Ia berharap masyarakat tak terprovokasi terkait kasus penganiayaan Muhammad Kece, karena itu merupakan permasalahan individu.

Eko Faizin
Selasa, 21 September 2021 | 21:26 WIB
Muhammad Kece Dihajar Irjen Napoleon di Sel, Sosiolog: Jangan Terprovokasi
Kolase Muhammad Kece dan Irjen Napoleon Bonaparte. [istimewa/suara.com]

SuaraRiau.id - YouTuber Muhammad Kece dianiaya dalam Rutan Bareskrim Polri oleh Irjen Napoleon Bonaparte. Aksi main hakim sendiri sang jenderal kemudian mendapat sorotan publik.

Selain mendapat perhatian dari sejumlah tokoh agama, kasus penganiayaan ini juga menuai respons dari ahli sosiologi hukum Universitas Trisakti, Trubus Rahadiansyah.

Ia berharap masyarakat tak terprovokasi terkait kasus penganiayaan Muhammad Kece, karena itu merupakan permasalahan individu.

"Jangan terprovokasi. Ini masalah individu, bukan masalah atribut sosial sebagai muslim," ujar Trubus dalam keterangan tertulisnya dikutip dari Antara, Selasa (21/9/2021).

Untuk diketahui, Muhammad Kece melaporkan dugaan penganiayaan dirinya di Bareskrim Polri, dengan Irjen Napoleon Bonaparte sebagai terlapor.

Trubus mengatakan tindakan Irjen Napoleon dianggap tidak proporsional dengan mengangkat alasan membela agama Islam atas perbuatannya kepada publik melalui surat terbuka.

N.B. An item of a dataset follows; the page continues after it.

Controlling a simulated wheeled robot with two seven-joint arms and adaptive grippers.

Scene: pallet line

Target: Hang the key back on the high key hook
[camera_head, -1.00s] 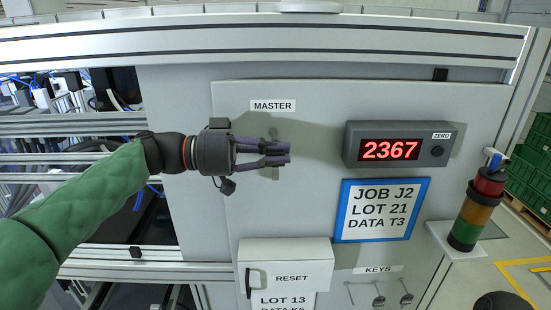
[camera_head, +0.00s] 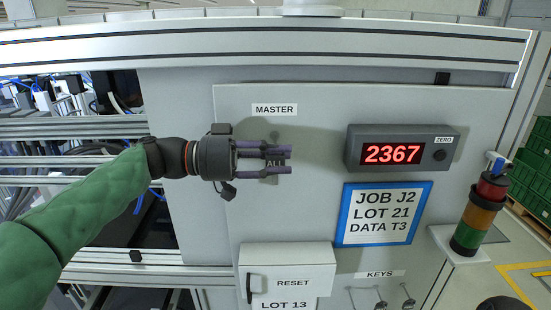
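My left gripper (camera_head: 291,159) reaches in from the left, in front of the grey panel under the MASTER label (camera_head: 274,109). Its dark purple fingers are apart, one above the other. Between them shows a dark tag marked ALL (camera_head: 275,165), which appears to be the key's tag. A small grey hook part (camera_head: 275,133) shows just above the upper finger, below the label. The fingers hide where tag and hook meet, so I cannot tell for certain that the key hangs there.
A red display (camera_head: 392,153) reading 2367 and a blue-framed job sign (camera_head: 385,214) are to the right. A RESET box (camera_head: 290,262) juts out below. Low hooks under the KEYS label (camera_head: 379,274) hold small items. A signal tower (camera_head: 478,215) stands at far right.

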"Jadi kalau ditinjau secara sosiologi, ada interaksi antara NB dan MK, dimana dalam interaksi itu tidak berlangsung harmonis," kata Trubus.

Ia menjelaskan dalam ilmu sosiologi hukum, ada pihak yang memperoleh perlakuan sebagai stimulus pesan, dimaknai secara berbeda.

Dengan pelaku NB dan korban adalah MK, maka perkara ini bersifat individual.

"NB tidak mewakili atribut sosial sebagai seorang polisi ataupun karena beragama Islam. Maka, ini bukan perilaku institusional. Begitu pula dengan MK, dia tidak mewakili perilaku institusional dirinya sebagai korban. Saya tidak tahu atribut apa yang melekat dengan MK, kalau NB kan semua orang mengenalinya dengan latar belakang polisi," jelas Trubus.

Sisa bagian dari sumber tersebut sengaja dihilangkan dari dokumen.